For this reason, they couldn't be reduced to conventional IT systems or manuals that anyone could follow, and thus relied on human proficiency.

Unless these numerous unconscious, proficiency-requiring tasks are organized and the necessary know-how for each is codified into knowledge, generative AI, no matter how much its performance improves, cannot replace human work.

Transforming into Flow Work and Systemization

To address the goal of distributing tasks within the current performance limits of generative AI, and the goal of organizing unconscious tasks and codifying know-how, it is highly significant to organize trial-and-error iterative work into standardized flow work.

Standardized flow work fits not only tools but also systems.

Within flow work, there are tasks executed by generative AI and tasks executed by humans. By connecting these with a system, the entire flow work becomes executable.

Transforming into flow work and systemization yields several significant effects.

One is that generative AI is specialized for individual tasks, making it clear how to optimize the efficiency and accuracy of generative AI for each task.

Second, multiple workers can add knowledge to the generative AI, and the benefits extend to everyone.

Third, it becomes easy to gradually shift the division of tasks within this work to generative AI.

In this way, by transforming iterative work into flow work and accumulating the knowledge generative AI needs for each task as a system, intellectual work approaches automation like a factory line.

And by incorporating the improvements in generative AI's fundamental performance that evolve with the times, and leveraging the accumulated knowledge specialized for various tasks, it will become possible to make the entire flow work an automated process driven by generative AI.

Virtual Intelligence

This concludes the analysis from the perspective of iterative work and tools, and flow work and systems.

Another article I recently wrote further develops this discussion.

In that article, I touched upon the topic of orchestration by virtual intelligence.

Currently, and in the very near future, due to performance limitations, generative AI performs better in terms of efficiency and accuracy when focused on specific tasks.

Therefore, as discussed earlier with flow work and systems, an ideal mechanism was to connect specialized generative AIs for each individual task through a system.

However, even if generative AI's performance significantly improves, it might be more efficient and accurate to process by switching roles and utilizing different knowledge within a single processing run, rather than simply processing various tasks in parallel.

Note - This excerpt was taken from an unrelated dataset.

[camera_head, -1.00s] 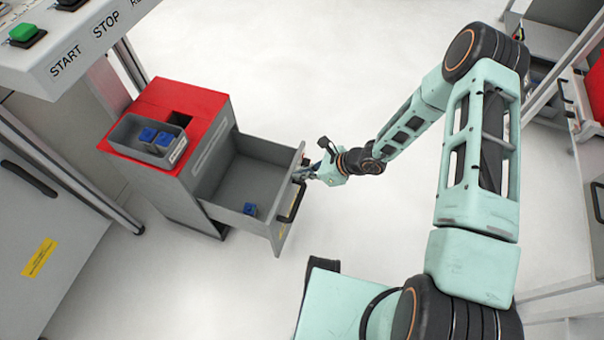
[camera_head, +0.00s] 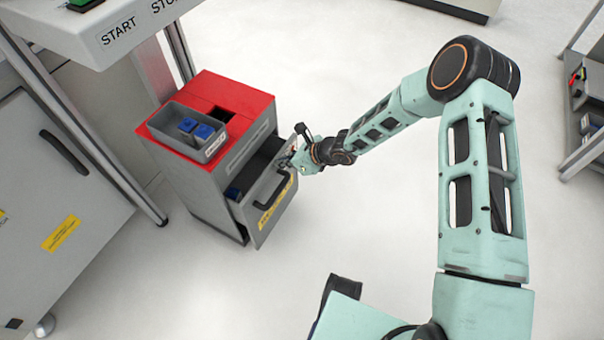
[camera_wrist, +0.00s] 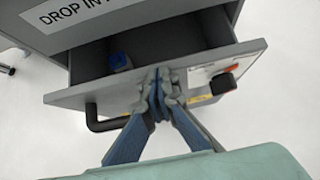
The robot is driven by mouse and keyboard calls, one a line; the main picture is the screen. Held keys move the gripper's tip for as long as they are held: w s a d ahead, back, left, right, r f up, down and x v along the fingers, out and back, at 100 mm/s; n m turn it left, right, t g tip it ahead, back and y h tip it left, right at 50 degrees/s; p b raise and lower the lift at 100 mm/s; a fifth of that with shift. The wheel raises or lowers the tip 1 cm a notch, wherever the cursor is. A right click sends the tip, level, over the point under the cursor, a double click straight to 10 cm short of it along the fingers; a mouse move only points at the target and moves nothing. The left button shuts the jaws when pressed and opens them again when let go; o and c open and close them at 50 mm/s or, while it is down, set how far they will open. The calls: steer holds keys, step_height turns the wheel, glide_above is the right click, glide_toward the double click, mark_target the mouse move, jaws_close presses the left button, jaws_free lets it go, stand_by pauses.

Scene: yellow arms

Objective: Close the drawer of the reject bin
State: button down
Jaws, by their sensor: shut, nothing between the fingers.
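The reject bin (camera_head: 203,172) is a grey cabinet with a red top, standing left of centre in the head view.
A grey tray (camera_head: 176,138) with blue parts sits on the bin's red top. A control panel (camera_head: 110,25) and frame post (camera_head: 120,155) stand close on the left. The floor right of the bin is clear. A shelf rack (camera_head: 585,125) stands far right.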

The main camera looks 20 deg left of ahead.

This method would eliminate the need for a system to link generative AIs together. Operations similar to system integration would occur within the generative AI itself.

Furthermore, from a situation where task rearrangement or additions are impossible without system changes, the generative AI itself will be able to respond flexibly.

This means returning the flow-worked and systematized tasks back to iterative work.

However, the iterative work that returns after undergoing this flow-working and systematization process will be in a state where reusable knowledge has been formed, even if the number of generative AIs is increased or their versions are changed.

This resolves the problems of human iterative work and enables the performance of flexible tasks similar to those done by humans.

Here, I call the ability of generative AI to switch roles and knowledge during a single execution "virtual intelligence." This is analogous to a computer's virtual machine.

Just as virtual machine technology simulates entirely different computers running on a single piece of hardware, a single generative AI processes by switching between multiple roles.

Generative AI has already naturally acquired this virtual intelligence capability. This is why generative AI can simulate discussions involving multiple people or generate novels featuring multiple characters.

If this virtual intelligence capability improves and is provided with sufficient knowledge, it will become possible to perform iterative work.

Intelligence Orchestration

Furthermore, I refer to the ability to freely combine multiple roles and knowledge to perform tasks as "intelligence orchestration."

This is similar to orchestration technology that handles multiple virtual machines.

Just as orchestration technology efficiently operates systems by launching necessary virtual machines when needed, a generative AI with improved intelligence orchestration skills—a capability of virtual intelligence—will be able to flexibly perform iterative work, maintaining efficiency and accuracy while appropriately utilizing numerous roles and knowledge.

Symphonic Intelligence

Generative AI that reaches this stage can be called Symphonic Intelligence.

Just as an orchestra, with each musician proficient in their instrument, plays a single piece while fulfilling their respective roles, Symphonic Intelligence can play a symphony of intellectual work.

This Symphonic Intelligence is a new concept, representing an endpoint for generative AI.

However, Symphonic Intelligence itself already exists.

It is our human intelligence.

It is precisely because we possess Symphonic Intelligence that we can unconsciously perform complex intellectual tasks flexibly through iterative work, utilizing a multitude of know-how.

Finally: The Form of AGI

By providing generative AI, capable of simulating Symphonic Intelligence, with flow work processes and knowledge bases for other tasks, it will be able to handle multiple iterative tasks.

As it becomes capable of handling a multitude of different iterative tasks, it will likely grasp common principles and structural patterns in knowledge across those tasks.

At that point, for entirely unknown iterative tasks, with just a simple explanation from a human, it will be able to learn the know-how of that task simply by observing how a human performs it.

This is true Symphonic Intelligence. Once this stage is reached, humans will no longer need to expend effort on flow-working or codifying know-how.

Furthermore, the knowledge thus automatically accumulated by generative AI can be shared among generative AIs themselves.

When that happens, generative AI's learning capacity will far surpass that of humans.

This can be said to be one form of AGI.